CONSEGUENZE DELLA GUERRA
Mentre l’Europa è imprigionata nelle sue contraddizioni, la Russia, nonostante le difficoltà imposte dalle sanzioni, sembra aver mantenuto una certa resilienza interna e ha trovato nuovi sbocchi economici, in particolare rafforzando i rapporti con la Cina e altri paesi emergenti.
La Germania, la “locomotiva d’Europa”, è in recessione e costretta ad elezioni anticipate e la sua crisi rischia di trascinare con sé il resto del continente.

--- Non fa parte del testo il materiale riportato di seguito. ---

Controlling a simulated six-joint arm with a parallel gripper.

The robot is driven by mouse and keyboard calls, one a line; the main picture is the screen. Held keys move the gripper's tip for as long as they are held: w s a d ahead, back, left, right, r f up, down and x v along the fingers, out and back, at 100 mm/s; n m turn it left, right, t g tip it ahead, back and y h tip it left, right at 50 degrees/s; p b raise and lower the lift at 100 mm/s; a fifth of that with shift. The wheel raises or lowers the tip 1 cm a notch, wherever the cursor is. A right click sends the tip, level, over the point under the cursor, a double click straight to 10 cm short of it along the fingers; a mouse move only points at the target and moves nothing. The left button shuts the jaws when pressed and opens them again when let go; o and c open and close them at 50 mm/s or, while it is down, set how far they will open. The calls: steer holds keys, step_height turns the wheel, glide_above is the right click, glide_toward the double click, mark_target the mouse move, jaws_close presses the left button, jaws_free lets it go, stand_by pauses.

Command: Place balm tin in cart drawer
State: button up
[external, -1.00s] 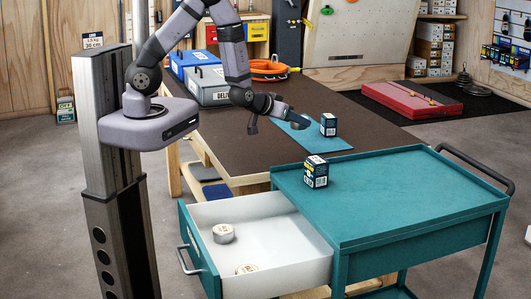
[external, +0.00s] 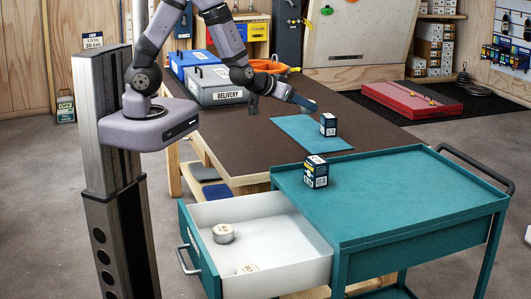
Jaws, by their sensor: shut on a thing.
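My gripper (external: 307,103) is above the far part of the brown table, over the back edge of the blue mat. It is shut on a small thing that looks like a balm tin, mostly hidden by the fingers and too small to make out clearly. The teal cart's white drawer (external: 285,240) is pulled open at the lower left of the cart. One round balm tin (external: 223,233) lies in it near the drawer front. A second tin (external: 247,269) lies nearer the camera, partly hidden by the drawer wall. My gripper is well behind and above the drawer.
A dark box (external: 328,125) stands on the blue mat (external: 300,130). Another box (external: 316,171) stands on the back left corner of the cart top (external: 400,200), which is otherwise clear. A grey delivery case (external: 216,88) and an orange rope coil (external: 268,66) are at the table's back left.

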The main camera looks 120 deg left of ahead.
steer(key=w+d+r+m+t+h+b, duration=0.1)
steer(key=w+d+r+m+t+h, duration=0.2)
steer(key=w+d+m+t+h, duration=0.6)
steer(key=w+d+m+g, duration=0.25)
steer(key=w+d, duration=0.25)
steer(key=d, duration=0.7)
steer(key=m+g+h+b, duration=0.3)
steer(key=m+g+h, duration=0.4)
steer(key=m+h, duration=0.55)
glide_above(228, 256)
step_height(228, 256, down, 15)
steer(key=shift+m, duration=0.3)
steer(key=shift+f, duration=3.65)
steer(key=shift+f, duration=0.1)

L’altro motore storico dell’Unione, la Francia, in una profonda crisi politica, vede perdere il suo potere in Africa, dove è aumentato il commercio e l’influenza della Cina e della Russia. Diversi paesi africani – vedi l’Alleanza di Sahel – cercano di liberarsi dall’asfissiante egemonia francese. La Francia di Macron vede nel perdurare della guerra in Ucraina una possibilità di indebolire la Russia e rimane allineata alla contraddittoria e inefficace politica anglosassone.
La crisi in Europa non è solo economica, ma anche sociale, morale e politica. Diversi paesi come l’Ungheria e la Slovacchia si sono schierati contro le decisioni di Bruxelles, creando una frattura destinata a crescere.

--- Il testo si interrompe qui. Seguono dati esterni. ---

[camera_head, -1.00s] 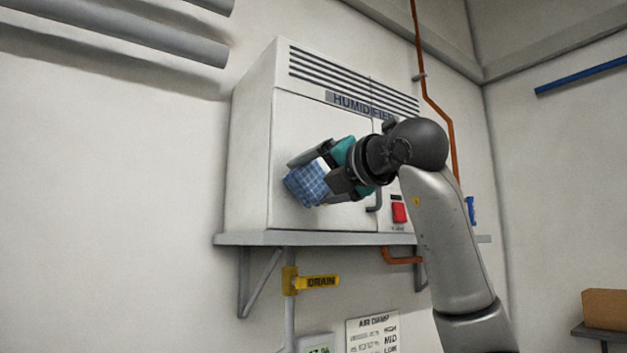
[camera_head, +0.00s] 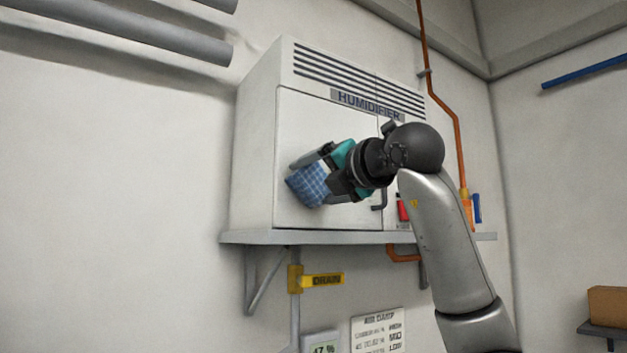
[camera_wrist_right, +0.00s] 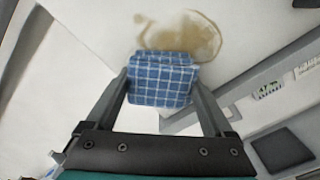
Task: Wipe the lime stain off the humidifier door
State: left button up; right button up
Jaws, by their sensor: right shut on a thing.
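The white humidifier (camera_head: 255,150) sits on a wall shelf, its door (camera_head: 300,120) shut. My right gripper (camera_head: 318,180) is shut on a folded blue checked cloth (camera_head: 308,187) in front of the lower part of the door. The cloth also shows in the right wrist view (camera_wrist_right: 160,82), between the two fingers. There the tan, ring-like lime stain (camera_wrist_right: 184,38) lies on the white door just beyond the cloth. I cannot tell whether the cloth touches the door. In the head view my arm and the cloth hide the stain. My left gripper is not in view.
The grey shelf (camera_head: 262,238) runs under the humidifier. A dark door handle (camera_head: 380,200) and a red switch (camera_head: 403,210) are close to my right wrist. Below are a yellow drain valve (camera_head: 322,280) and a wall chart (camera_head: 377,332). An orange pipe (camera_head: 455,130) runs behind my arm.

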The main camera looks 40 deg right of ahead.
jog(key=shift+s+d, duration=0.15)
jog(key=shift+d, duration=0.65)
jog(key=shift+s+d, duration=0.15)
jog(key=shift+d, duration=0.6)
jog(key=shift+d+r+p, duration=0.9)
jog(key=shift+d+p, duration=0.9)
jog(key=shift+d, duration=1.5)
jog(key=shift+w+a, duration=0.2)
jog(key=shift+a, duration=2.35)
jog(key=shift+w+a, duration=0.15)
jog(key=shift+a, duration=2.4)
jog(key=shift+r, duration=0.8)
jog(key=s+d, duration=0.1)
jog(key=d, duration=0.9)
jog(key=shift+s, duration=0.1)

Si è celebrata con entusiasmo la decisione della Corte penale internazionale contro Putin, ma si è rimasti ammutoliti di fronte alla sentenza che condanna i crimini contro l’umanità del governo israeliano. I cittadini “avvertono” queste grandi contraddizioni e hanno perso fiducia nel sistema, disertando le urne o votando partiti di estrema destra che promettono facili soluzioni. Le fratture non si limitano al rapporto tra la popolazione e i suoi leader, ma si insinuano profondamente anche all’interno degli stessi centri di potere.
Non sembra che l’Europa, sotto la pressione popolare e dei settori più progressisti, possa nel breve periodo cambiare rotta e trasformarsi in una Europa per la Pace… Non si vedono uomini politici all’altezza della situazione e il malcontento della gente non trova ancora un’espressione chiara, coerente e convergente.
Quello che è sicuro è che la situazione a livello globale è instabile e il futuro immediato incerto. Non c’è un vero regista; al contrario, sembra che gli eventi sfuggano a ogni controllo. Tutto si destruttura, come un grande e maestoso palazzo che, costruito su palafitte, crolla inesorabilmente. Un sistema che si fonda sulla competizione, sulla ideologia che “il mio benessere si oppone al tuo”, che una collettività può crescere solo a scapito di un’altra, che tutto si risolve solo con la violenza, il controllo e la repressione, non può che prima o poi crollare.
Fortunatamente crollano le istituzioni, le economie, gli stati, ma non l’essere umano. Le ideologie si sgretolano e l’essere umano cresce, e troverà sempre una via d’uscita anche dalle situazioni più difficili.